Como segunda iniciativa, estamos considerando maneiras de colaborar com países da América Latina e do Caribe no sentido de uma melhoria na educação científica, tanto no Norte como no Sul. Os modelos e a abordagem didática para o ensino científico não dependem do idioma nem das condições de qualquer região em particular.
A longo prazo, a AAAS espera estabelecer uma Fundação Pan-Americana de Ciência e Tecnologia (Pastf) –um fundo de doações que fornecerá subvenções para cientistas através de toda a região. Este é claramente um projeto que requer um tempo considerável para ser realizado, mas que promete abordar o problema da incerteza dos orçamentos destinados à atividade de pesquisa, afetados pelo clima político sempre em transformação.
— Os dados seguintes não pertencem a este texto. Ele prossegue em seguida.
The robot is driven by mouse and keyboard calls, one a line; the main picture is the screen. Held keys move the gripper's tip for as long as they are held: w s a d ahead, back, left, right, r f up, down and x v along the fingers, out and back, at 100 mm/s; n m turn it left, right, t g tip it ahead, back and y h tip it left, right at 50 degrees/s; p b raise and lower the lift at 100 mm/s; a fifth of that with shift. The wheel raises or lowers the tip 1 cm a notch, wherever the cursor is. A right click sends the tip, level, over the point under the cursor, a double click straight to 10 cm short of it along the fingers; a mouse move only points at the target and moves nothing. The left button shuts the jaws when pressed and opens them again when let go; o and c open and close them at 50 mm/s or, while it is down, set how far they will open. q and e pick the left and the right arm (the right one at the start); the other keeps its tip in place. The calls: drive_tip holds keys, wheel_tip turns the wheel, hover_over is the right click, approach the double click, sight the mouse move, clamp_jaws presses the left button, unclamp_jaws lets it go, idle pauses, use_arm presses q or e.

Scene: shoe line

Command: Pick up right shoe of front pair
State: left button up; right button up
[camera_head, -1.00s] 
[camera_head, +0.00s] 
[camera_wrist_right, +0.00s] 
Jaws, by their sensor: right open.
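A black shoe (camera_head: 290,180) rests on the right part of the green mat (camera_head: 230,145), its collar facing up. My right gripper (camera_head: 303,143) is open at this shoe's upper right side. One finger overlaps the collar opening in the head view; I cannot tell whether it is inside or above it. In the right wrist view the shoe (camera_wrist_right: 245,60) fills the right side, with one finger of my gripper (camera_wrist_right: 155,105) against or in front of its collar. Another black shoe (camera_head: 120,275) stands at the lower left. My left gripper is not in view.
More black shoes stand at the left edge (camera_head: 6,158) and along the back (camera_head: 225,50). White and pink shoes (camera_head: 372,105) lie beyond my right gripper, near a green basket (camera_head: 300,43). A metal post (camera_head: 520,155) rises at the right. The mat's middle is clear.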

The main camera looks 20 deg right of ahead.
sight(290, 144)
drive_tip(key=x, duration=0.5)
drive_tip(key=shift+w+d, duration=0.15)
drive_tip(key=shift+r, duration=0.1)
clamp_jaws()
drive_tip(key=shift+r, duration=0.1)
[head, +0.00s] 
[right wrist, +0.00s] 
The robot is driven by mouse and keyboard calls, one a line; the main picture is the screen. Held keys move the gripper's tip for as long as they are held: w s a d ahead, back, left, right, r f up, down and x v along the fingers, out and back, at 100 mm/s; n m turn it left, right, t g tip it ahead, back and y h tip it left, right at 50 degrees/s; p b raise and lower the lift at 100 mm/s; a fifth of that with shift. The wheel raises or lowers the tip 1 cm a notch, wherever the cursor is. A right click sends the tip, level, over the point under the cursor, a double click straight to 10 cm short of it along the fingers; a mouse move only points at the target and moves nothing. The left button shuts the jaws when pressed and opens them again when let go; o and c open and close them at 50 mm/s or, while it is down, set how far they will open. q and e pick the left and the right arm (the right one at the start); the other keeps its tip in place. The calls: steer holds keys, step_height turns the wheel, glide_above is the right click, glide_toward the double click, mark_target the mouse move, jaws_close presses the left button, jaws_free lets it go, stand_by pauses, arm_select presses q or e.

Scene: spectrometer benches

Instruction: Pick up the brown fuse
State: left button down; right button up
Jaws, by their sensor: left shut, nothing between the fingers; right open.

O respaldo para a criação de uma fundação e para os outros projetos terá de ser obtido a partir de uma variedade de fontes, tanto governamentais como privadas. Uma técnica criativa para gerar fundos é a "conversão da dívida" ("debt swap"). Vários países latino-americanos contraíram grandes dívidas com bancos dos Estados Unidos que têm sido negociadas a preços descontados no mercado aberto. Com a utilização de uma combinação de incentivos fiscais e doações privadas, estes descontos poderiam ser usados como alavanca ("leverage"), de maneira a permitir que a dívida seja saldada e os fundos provenientes sejam aplicados em pesquisa científica nos países devedores.
O compromisso da AAAS de melhorar as condições da ciência nos países da América Latina e do Caribe promoverá o crescimento econômico e a prosperidade através de todo o hemisfério ocidental. Mas a associação não poderá realizar isto sozinha e nem seria apropriado tentar assim fazê-lo. Os governos e as indústrias do setor privado nas nações latino-americanas precisam reconhecer esta oportunidade de investimento no seu futuro, unindo-se a esta iniciativa de colaboração, para fazer com que a ciência progrida para o benefício de todos.